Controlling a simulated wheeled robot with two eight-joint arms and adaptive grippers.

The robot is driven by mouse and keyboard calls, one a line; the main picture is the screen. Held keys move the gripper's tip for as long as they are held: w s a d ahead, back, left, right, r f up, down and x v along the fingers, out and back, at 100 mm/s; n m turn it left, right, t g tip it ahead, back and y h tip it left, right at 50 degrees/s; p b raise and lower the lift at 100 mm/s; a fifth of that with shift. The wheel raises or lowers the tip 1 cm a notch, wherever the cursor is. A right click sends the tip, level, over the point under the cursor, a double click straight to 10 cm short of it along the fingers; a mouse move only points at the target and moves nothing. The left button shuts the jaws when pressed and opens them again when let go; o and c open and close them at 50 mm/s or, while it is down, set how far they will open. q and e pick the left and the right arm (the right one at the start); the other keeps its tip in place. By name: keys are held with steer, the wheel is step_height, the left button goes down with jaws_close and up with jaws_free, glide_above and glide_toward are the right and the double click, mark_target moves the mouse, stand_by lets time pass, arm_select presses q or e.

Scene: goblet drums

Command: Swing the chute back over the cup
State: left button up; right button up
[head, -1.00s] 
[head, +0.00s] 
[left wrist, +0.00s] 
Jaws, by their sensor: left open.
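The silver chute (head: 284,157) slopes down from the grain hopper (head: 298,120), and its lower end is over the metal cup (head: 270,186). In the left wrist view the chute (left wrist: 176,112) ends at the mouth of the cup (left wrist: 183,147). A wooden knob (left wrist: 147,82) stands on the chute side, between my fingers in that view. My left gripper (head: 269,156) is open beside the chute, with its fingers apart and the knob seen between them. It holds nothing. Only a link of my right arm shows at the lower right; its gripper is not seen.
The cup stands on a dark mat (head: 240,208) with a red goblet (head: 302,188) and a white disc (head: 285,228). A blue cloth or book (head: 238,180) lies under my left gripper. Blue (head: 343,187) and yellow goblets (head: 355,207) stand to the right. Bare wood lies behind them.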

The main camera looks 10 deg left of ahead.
⁂
■ SET PROBLEM ■
For the listing above, identify each line bearing "robot".

■ OUTPUT OF THE TASK ■
Controlling a simulated wheeled robot with two eight-joint arms and adaptive grippers.
The robot is driven by mouse and keyboard calls, one a line; the main picture is the screen. Held keys move the gripper's tip for as long as they are held: w s a d ahead, back, left, right, r f up, down and x v along the fingers, out and back, at 100 mm/s; n m turn it left, right, t g tip it ahead, back and y h tip it left, right at 50 degrees/s; p b raise and lower the lift at 100 mm/s; a fifth of that with shift. The wheel raises or lowers the tip 1 cm a notch, wherever the cursor is. A right click sends the tip, level, over the point under the cursor, a double click straight to 10 cm short of it along the fingers; a mouse move only points at the target and moves nothing. The left button shuts the jaws when pressed and opens them again when let go; o and c open and close them at 50 mm/s or, while it is down, set how far they will open. q and e pick the left and the right arm (the right one at the start); the other keeps its tip in place. By name: keys are held with steer, the wheel is step_height, the left button goes down with jaws_close and up with jaws_free, glide_above and glide_toward are the right and the double click, mark_target moves the mouse, stand_by lets time pass, arm_select presses q or e.

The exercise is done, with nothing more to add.